Alpha and Omega is outright bad, and yet somehow it has four direct-to-video sequels, with three more on the way.  I can't understand for the life of me who keeps shelling out enough money for these things.  I'm tempted to say furries based on the sheer length of the TV Tropes pages on these films, but I'd like to think the furry community has more integrity than that.  Whoever keeps buying these and showing them to their children, I just don't understand you.  I might not have the life experience to fully GET what trying to raise a child can be like, but I understand it's wearying and really, really hard.  That's no excuse for not exposing your child to better material.  Even the Scooby-Doo film that came out the same year would be better than this.

(Assorted thoughts:

- The film ends with a dedication to to Dennis Hopper, who died shortly after completing his voice work, and I can't help but feel it's more a slap in the face than an honorable dedication.
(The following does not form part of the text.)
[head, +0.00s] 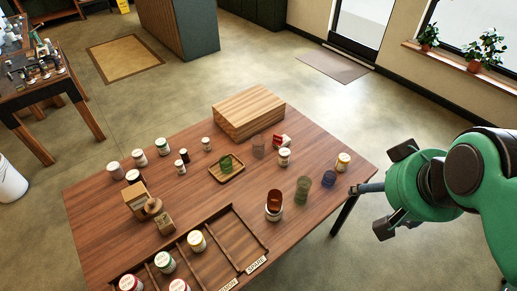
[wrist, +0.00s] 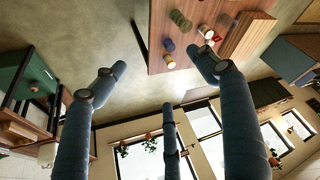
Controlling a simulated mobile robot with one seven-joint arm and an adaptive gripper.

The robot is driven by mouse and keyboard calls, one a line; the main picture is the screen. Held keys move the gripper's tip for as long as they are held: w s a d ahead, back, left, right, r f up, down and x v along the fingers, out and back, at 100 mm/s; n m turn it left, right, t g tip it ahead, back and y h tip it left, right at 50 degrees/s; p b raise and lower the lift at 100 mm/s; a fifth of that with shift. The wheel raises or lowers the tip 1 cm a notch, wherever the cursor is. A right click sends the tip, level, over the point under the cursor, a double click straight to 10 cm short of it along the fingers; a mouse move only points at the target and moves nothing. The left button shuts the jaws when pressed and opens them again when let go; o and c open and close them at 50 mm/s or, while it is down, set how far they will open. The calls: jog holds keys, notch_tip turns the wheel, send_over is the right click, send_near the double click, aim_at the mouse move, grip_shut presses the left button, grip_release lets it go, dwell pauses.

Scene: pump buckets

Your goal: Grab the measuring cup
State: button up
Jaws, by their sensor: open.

- Near as I can tell, the biggest thing the guy who voiced Humphrey did aside from this was the Mac in Apples I'm A Mac And I'm A PC commercials.  Doesn't really say a lot of great things about career trajectory.

- What kind of name is Humphrey for a wolf anyways?

- The film has no less than four logsledding sequences, and they all use what looks like the exact same camera-work for the first-person shots.

- There was also a subplot about the other pack's young male alpha and Kate's best friend falling in love, but I don't give a shit about it, so this is all the mention it gets.)

School's starting this week, so don't be surprised if updates get a little hazier as I try to work out a schedule and find some steady work.